**What is asked**
Drop the pictures, then extract the listing word for word.
** Start of Data segment **
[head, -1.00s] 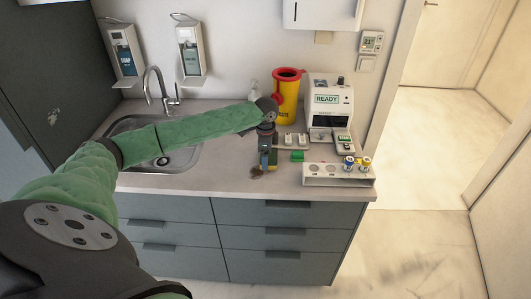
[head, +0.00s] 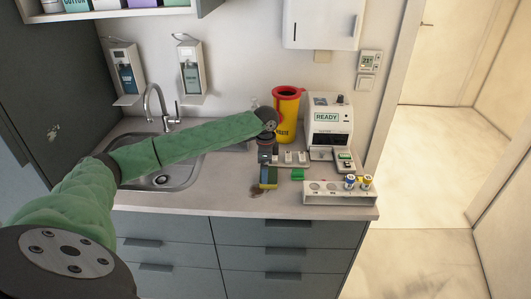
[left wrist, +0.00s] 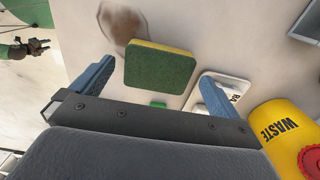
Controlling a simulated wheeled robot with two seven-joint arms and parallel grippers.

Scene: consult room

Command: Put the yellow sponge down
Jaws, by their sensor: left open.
** End of Data segment **
**Solution for this exercise**
[head, -1.00s] 
[head, +0.00s] 
[left wrist, +0.00s] 
Controlling a simulated wheeled robot with two seven-joint arms and parallel grippers.

Scene: consult room

Command: Put the yellow sponge down
Jaws, by their sensor: left open.

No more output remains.